_GIVEN REQUEST_: Repeat every line exactly, keeping the pictures out of the copy.
□ □ □ □ □ □ □
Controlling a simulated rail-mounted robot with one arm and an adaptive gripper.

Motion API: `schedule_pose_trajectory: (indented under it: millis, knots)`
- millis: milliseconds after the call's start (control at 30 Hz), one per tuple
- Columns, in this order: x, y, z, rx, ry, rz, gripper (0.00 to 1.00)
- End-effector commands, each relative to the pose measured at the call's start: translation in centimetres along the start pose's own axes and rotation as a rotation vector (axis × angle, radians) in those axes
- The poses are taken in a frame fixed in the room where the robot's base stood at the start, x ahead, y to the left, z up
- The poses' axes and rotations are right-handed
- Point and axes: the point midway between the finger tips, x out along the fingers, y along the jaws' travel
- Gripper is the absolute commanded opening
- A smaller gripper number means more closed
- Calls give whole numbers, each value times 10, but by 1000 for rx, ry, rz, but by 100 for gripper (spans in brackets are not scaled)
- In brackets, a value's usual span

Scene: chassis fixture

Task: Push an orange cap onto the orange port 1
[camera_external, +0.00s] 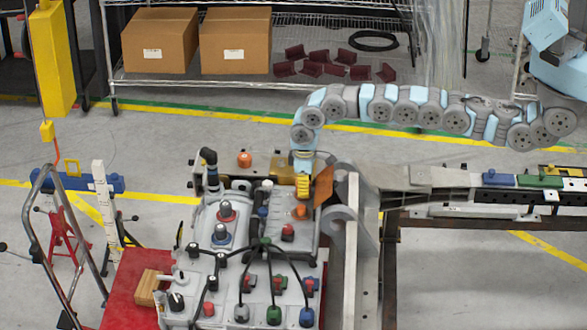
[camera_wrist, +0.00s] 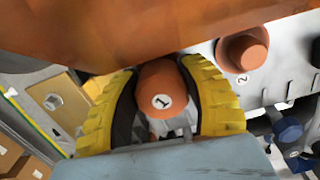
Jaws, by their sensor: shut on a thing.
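My gripper (camera_external: 302,187), with yellow fingers, points down at the far right part of the grey chassis fixture. In the wrist view the fingers are shut on an orange rounded piece (camera_wrist: 160,85) marked 1, one on each side. I cannot tell whether this is the cap, port 1, or the cap on the port; its lower end is hidden. An orange port (camera_wrist: 243,52) with a 2 beside it stands to its right, apart from the fingers; it seems to be the orange piece (camera_external: 300,211) below my gripper in the external view. Another orange cap (camera_external: 244,159) sits behind the fixture.
An orange-brown plate (camera_external: 323,186) stands close to the right of my gripper and fills the top of the wrist view (camera_wrist: 90,30). Blue knobs (camera_wrist: 287,128) are at the wrist view's right. Black cables (camera_external: 265,243) cross the fixture's front. A rail (camera_external: 470,215) lies right.

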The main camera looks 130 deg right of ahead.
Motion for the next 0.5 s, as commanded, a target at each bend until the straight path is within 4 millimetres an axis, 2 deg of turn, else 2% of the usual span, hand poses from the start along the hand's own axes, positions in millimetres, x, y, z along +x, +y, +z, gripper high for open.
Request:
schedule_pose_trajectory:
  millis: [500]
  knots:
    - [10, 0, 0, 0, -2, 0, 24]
□ □ □ □ □ □ □
_PROBLEM SOLUTION_:
Controlling a simulated rail-mounted robot with one arm and an adaptive gripper.

Motion API: `schedule_pose_trajectory: (indented under it: millis, knots)`
- millis: milliseconds after the call's start (control at 30 Hz), one per tuple
- Columns, in this order: x, y, z, rx, ry, rz, gripper (0.00 to 1.00)
- End-effector commands, each relative to the pose measured at the call's start: translation in centimetres along the start pose's own axes and rotation as a rotation vector (axis × angle, radians) in those axes
- The poses are taken in a frame fixed in the room where the robot's base stood at the start, x ahead, y to the left, z up
- The poses' axes and rotations are right-handed
- Point and axes: the point midway between the finger tips, x out along the fingers, y along the jaws' travel
- Gripper is the absolute commanded opening
- A smaller gripper number means more closed
- Calls give whole numbers, each value times 10, but by 1000 for rx, ry, rz, but by 100 for gripper (spans in brackets are not scaled)
- In brackets, a value's usual span

Scene: chassis fixture

Task: Push an orange cap onto the orange port 1
[camera_external, +0.00s] 
[camera_wrist, +0.00s] 
Jaws, by their sensor: shut on a thing.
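My gripper (camera_external: 302,187), with yellow fingers, points down at the far right part of the grey chassis fixture. In the wrist view the fingers are shut on an orange rounded piece (camera_wrist: 160,85) marked 1, one on each side. I cannot tell whether this is the cap, port 1, or the cap on the port; its lower end is hidden. An orange port (camera_wrist: 243,52) with a 2 beside it stands to its right, apart from the fingers; it seems to be the orange piece (camera_external: 300,211) below my gripper in the external view. Another orange cap (camera_external: 244,159) sits behind the fixture.
An orange-brown plate (camera_external: 323,186) stands close to the right of my gripper and fills the top of the wrist view (camera_wrist: 90,30). Blue knobs (camera_wrist: 287,128) are at the wrist view's right. Black cables (camera_external: 265,243) cross the fixture's front. A rail (camera_external: 470,215) lies right.

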The main camera looks 130 deg right of ahead.
Motion for the next 0.5 s, as commanded, a target at each bend until the straight path is within 4 millimetres an axis, 2 deg of turn, else 2% of the usual span, hand poses from the start along the hand's own axes, positions in millimetres, x, y, z along +x, +y, +z, gripper high for open.
Request:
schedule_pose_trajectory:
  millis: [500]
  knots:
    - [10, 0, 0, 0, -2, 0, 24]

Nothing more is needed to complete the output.